__Given information__
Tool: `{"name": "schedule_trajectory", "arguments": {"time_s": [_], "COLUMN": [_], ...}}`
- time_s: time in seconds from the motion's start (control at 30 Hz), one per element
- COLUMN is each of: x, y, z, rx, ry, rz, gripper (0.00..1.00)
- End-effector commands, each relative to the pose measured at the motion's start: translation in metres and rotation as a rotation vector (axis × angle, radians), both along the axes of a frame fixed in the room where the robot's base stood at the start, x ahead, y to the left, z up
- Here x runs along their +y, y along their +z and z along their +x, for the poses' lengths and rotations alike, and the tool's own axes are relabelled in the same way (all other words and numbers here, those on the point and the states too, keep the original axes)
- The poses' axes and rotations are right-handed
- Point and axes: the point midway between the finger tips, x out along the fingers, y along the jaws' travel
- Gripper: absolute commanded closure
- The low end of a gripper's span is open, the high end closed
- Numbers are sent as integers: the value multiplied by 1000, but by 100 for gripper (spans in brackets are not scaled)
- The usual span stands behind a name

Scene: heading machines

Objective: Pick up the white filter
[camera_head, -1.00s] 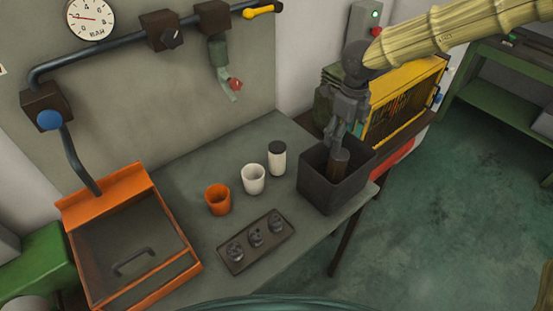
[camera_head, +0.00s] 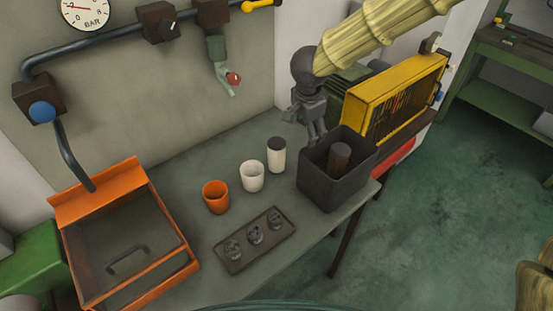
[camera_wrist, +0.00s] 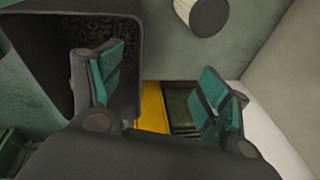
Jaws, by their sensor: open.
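The white filter (camera_head: 277,156) is a pale cylinder with a dark top. It stands upright on the grey bench, left of the dark bin, and its pale side and dark end show at the top of the wrist view (camera_wrist: 203,14). My gripper (camera_head: 311,128) is open and empty, above the bench behind the bin's left edge. It is to the right of the white filter and apart from it. In the wrist view my gripper's teal finger pads (camera_wrist: 165,82) stand wide apart with nothing between them.
The dark bin (camera_head: 325,187) holds an upright brown cylinder (camera_head: 339,157). A white cup (camera_head: 252,177) and an orange cup (camera_head: 215,198) stand left of the filter. A tray (camera_head: 233,264) with dark parts lies in front. An orange-framed box (camera_head: 180,272) is at left, a yellow-framed unit (camera_head: 385,93) behind.

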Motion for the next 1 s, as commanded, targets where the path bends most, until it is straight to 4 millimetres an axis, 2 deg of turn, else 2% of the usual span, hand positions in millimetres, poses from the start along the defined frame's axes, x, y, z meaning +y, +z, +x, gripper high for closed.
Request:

__Work required__
Quote the listing above in full, except for the pictures.

__Task result__
Tool: `{"name": "schedule_trajectory", "arguments": {"time_s": [_], "COLUMN": [_], ...}}`
- time_s: time in seconds from the motion's start (control at 30 Hz), one per element
- COLUMN is each of: x, y, z, rx, ry, rz, gripper (0.00..1.00)
- End-effector commands, each relative to the pose measured at the motion's start: translation in metres and rotation as a rotation vector (axis × angle, radians), both along the axes of a frame fixed in the room where the robot's base stood at the start, x ahead, y to the left, z up
- Here x runs along their +y, y along their +z and z along their +x, for the poses' lengths and rotations alike, and the tool's own axes are relabelled in the same way (all other words and numbers here, those on the point and the states too, keep the original axes)
- The poses' axes and rotations are right-handed
- Point and axes: the point midway between the finger tips, x out along the fingers, y along the jaws' travel
- Gripper: absolute commanded closure
- The low end of a gripper's span is open, the high end closed
- Numbers are sent as integers: the value multiplied by 1000, but by 100 for gripper (spans in brackets are not scaled)
- The usual span stands behind a name

Scene: heading machines

Objective: Pick up the white filter
[camera_head, -1.00s] 
[camera_head, +0.00s] 
[camera_wrist, +0.00s] 
Jaws, by their sensor: open.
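The white filter (camera_head: 277,156) is a pale cylinder with a dark top. It stands upright on the grey bench, left of the dark bin, and its pale side and dark end show at the top of the wrist view (camera_wrist: 203,14). My gripper (camera_head: 311,128) is open and empty, above the bench behind the bin's left edge. It is to the right of the white filter and apart from it. In the wrist view my gripper's teal finger pads (camera_wrist: 165,82) stand wide apart with nothing between them.
The dark bin (camera_head: 325,187) holds an upright brown cylinder (camera_head: 339,157). A white cup (camera_head: 252,177) and an orange cup (camera_head: 215,198) stand left of the filter. A tray (camera_head: 233,264) with dark parts lies in front. An orange-framed box (camera_head: 180,272) is at left, a yellow-framed unit (camera_head: 385,93) behind.

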Motion for the next 1 s, as commanded, targets where the path bends most, until it is straight to 4 millimetres an axis, 2 deg of turn, else 2% of the usual span, hand positions in millimetres, poses from the start along the defined frame's axes, x, y, z meaning +y, +z, +x, gripper high for closed.
Request:

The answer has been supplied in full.